National Blueberry Month was first recognized by the U.S. Department of Agriculture in July 2003. According to the Agricultural Marketing Resource Center, the U.S. is the largest producer of blueberries. In 2016, fresh and processed blueberries generated over $720 million.
Both farmers said regardless of their crop sizes, they both have seen a higher demand for blueberries this year.
“It seems like the word is getting out, and we’ve had a lot of pickers this year,” Clark said. “We have on-farm sales, and we also have pick-your-own. We would rather have the pick-you-own people, but it’s been real good for us this year.”
Clark and Green both said they like blueberries, but they each came to enjoy them at different points in life.

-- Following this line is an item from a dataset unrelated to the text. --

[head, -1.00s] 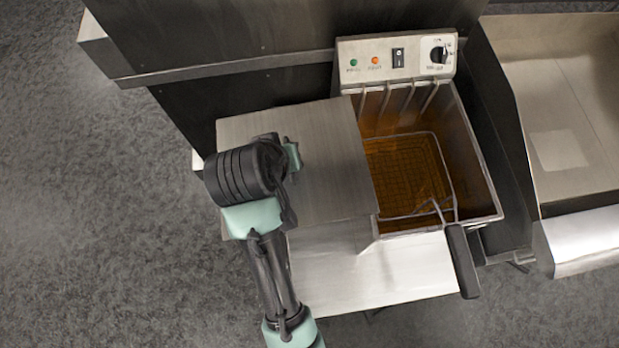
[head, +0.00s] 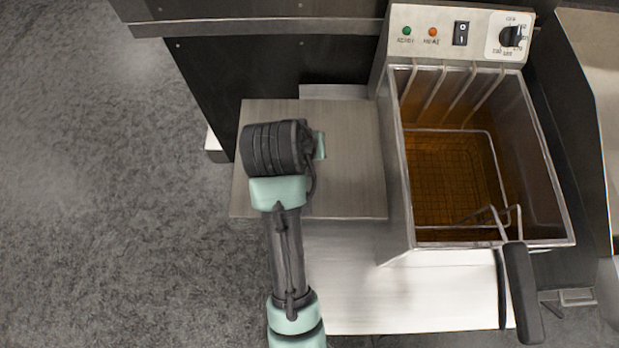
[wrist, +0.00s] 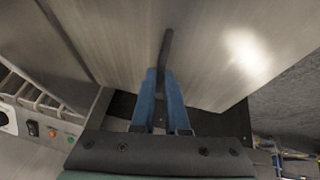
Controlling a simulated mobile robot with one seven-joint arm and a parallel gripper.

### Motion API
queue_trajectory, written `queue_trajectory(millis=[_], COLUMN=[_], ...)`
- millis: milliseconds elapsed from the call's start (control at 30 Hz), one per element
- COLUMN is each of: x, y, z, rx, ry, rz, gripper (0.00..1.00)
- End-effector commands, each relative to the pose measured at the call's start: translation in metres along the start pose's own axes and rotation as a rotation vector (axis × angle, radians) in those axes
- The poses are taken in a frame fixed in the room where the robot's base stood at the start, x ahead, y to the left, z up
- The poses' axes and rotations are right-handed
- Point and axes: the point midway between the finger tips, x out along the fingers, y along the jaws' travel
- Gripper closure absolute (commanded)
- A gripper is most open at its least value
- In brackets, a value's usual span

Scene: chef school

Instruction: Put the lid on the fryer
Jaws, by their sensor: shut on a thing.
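The lid (head: 350,165) is a flat brushed-metal plate in the head view, left of the fryer (head: 398,170). My gripper is shut on the lid's dark bar handle (wrist: 166,48). In the wrist view the blue fingers of my gripper (wrist: 162,78) close around that handle, with the plate filling the top. In the head view my wrist hides the fingers and handle. The fryer is an open metal tank with brown oil and a wire basket (head: 450,165) inside. Its opening is uncovered in the head view. I cannot tell the lid's exact height.
The basket's black handle (head: 522,290) sticks out over the fryer's front edge. The control panel (head: 460,32) rises at the fryer's back. A pale metal counter (head: 400,300) lies in front. Another metal unit (head: 585,70) stands to the right. Open grey floor (head: 90,200) is at left.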

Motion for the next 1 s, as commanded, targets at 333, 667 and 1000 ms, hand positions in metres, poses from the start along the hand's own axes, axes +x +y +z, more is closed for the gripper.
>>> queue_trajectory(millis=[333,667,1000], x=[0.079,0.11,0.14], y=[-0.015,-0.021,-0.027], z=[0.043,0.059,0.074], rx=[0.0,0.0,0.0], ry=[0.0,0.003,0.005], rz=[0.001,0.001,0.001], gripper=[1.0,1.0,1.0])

Green said he has fond memories of picking blueberries in his youth.
“When I was a child, I would go along the edges of our fields and hope to find a bush growing wild at he edge of the woods,” Green said.
Clark, on the other hand, said he did not start eating blueberries until shortly before he started farming them.
“I had never really eaten a blueberry until just a few years before we started having our berries produce,” Clark said. “I had eaten what I thought were blueberry muffins, but, come to find out, a lot of it was just flavoring and not really the blueberries themselves.”
According to the Blueberry Council, the peak season for blueberries in the U.S. runs between mid-June to mid-August.